There are a host of sports you can get your dog into that involve bite work. The most popular bite-sports are IPO aka Schutzhund, PSA (Protection Sports Association), Mondio Ring, and French Ring. This article will compare the differences between IPO and PSA.
First lets dive into the basics, the core fundamentals of each dog sport. Take note that I’m only diving into this at a mile-high view. To help you explore which dog sport you might be interested in. To find out which sport will fit you, you must research a local club in your area, go meet with them and watch what they do. My words admittedly don’t give either sport the true justice they deserve.
IPO is centered around 3 main skill sets obedience, tracking and protection. Obedience in Schutzhund is very structured and routine with no distractions other than the judge and a small group on the trial field. The main exercises are focused heeling, recall, down and sit in motion, dumbbell retrieve, and a long down stay with no handler interaction. Tracking consists of tracking on a grass field with a track laid by the handler in the lower levels of competition. There are articles on the track, which the dog must alert on. The protection exercises in IPO consist of a blind search, bark and hold, courage test, and transporting a “prisoner”. All bites are given on an “barrel sleeve”, in this sport the dogs will never see a bite suit on the trial field.
PSA (Protection Sports Association)
PSA is structured around 2 main skill sets; obedience and protection. There is no tracking in PSA. The obedience in PSA is similar to that of IPO in the exercises that are required. There is no dumbbell retrieve, but there is a food refusal test in the higher competition levels. One major difference in PSA obedience is that there are distractions on the field, decoys, balls, frisbees you name it. PSA obedience is not sanitized as it is in IPO. The protection exercises are vastly different than IPO as well. In PSA the exercises are more scenario based. For example there is a carjacking scenario, you will be sending the dog on directed bites and fend off 2 decoys. Plus, there are surprise scenarios that will only be disclosed on trial day. PSA focuses on real-life situations, including a bad guy putting a large amount of pressure on the dog. All PSA scenarios are done with a bite suit on the decoy, unless in the PDC-Sleeve division.

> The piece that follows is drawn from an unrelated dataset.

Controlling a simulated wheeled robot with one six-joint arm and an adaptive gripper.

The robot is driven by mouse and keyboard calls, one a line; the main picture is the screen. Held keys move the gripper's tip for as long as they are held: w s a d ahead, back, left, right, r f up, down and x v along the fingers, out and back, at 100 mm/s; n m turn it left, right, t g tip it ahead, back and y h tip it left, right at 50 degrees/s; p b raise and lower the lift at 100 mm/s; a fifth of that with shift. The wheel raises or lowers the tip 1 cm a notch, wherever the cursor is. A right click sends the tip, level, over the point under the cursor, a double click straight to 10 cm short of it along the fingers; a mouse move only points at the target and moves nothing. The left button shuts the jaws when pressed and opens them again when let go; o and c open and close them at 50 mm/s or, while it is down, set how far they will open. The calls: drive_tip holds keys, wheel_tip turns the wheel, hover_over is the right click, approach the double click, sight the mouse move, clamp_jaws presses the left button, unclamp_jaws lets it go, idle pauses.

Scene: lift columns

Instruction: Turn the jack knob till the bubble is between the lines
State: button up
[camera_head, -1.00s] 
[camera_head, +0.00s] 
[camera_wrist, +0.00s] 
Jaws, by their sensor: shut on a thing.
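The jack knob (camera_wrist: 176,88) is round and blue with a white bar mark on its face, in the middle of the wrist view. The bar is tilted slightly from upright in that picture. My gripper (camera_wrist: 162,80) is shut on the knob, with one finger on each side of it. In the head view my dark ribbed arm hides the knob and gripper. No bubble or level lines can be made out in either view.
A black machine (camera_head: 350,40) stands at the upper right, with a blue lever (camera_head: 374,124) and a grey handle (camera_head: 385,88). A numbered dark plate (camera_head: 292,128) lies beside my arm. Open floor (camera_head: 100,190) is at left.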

Now, I want to give you my opinion on these two dog sports.
Disclaimer, this is my opinion and is based off of my experiences in training for both sports and spectating. I haven’t trialed yet because I switched sports halfway through my dog’s development. Which sucks and has set me back quite a bit.
>I personally choose PSA over IPO. Here’s why, I want a real dog that is not only good for a routine set of tasks. (Harsh I know) I’ve seen FANTASTIC IPO dogs that when it comes down to it would not and will not bite a man without a sleeve on. I’ve decoyed for these dogs and know it to be true. I’ve seen World Championship IPO dogs break from too much pressure of a man screaming and waving a stick at them. I also have a strong distaste in my mouth for the way I was treated in the IPO community, when I entered it.
PSA is the new kid on the block that gets away from the structure and routine of IPO. The community is more supportive as a whole and there is not near as much bureaucracy or politics as there is with IPO. The training fits my needs and offers me the confidence that my dog will perform under stress and in real-life situations.
That’s my take on PSA vs IPO. As I said earlier the choice is yours. If you want a dog that is more show than go choose IPO, if you want a dog that will protect you in real life, PSA. Either way, you are sure to be happy. Just make sure you do your research and visit a local club before you commit to either.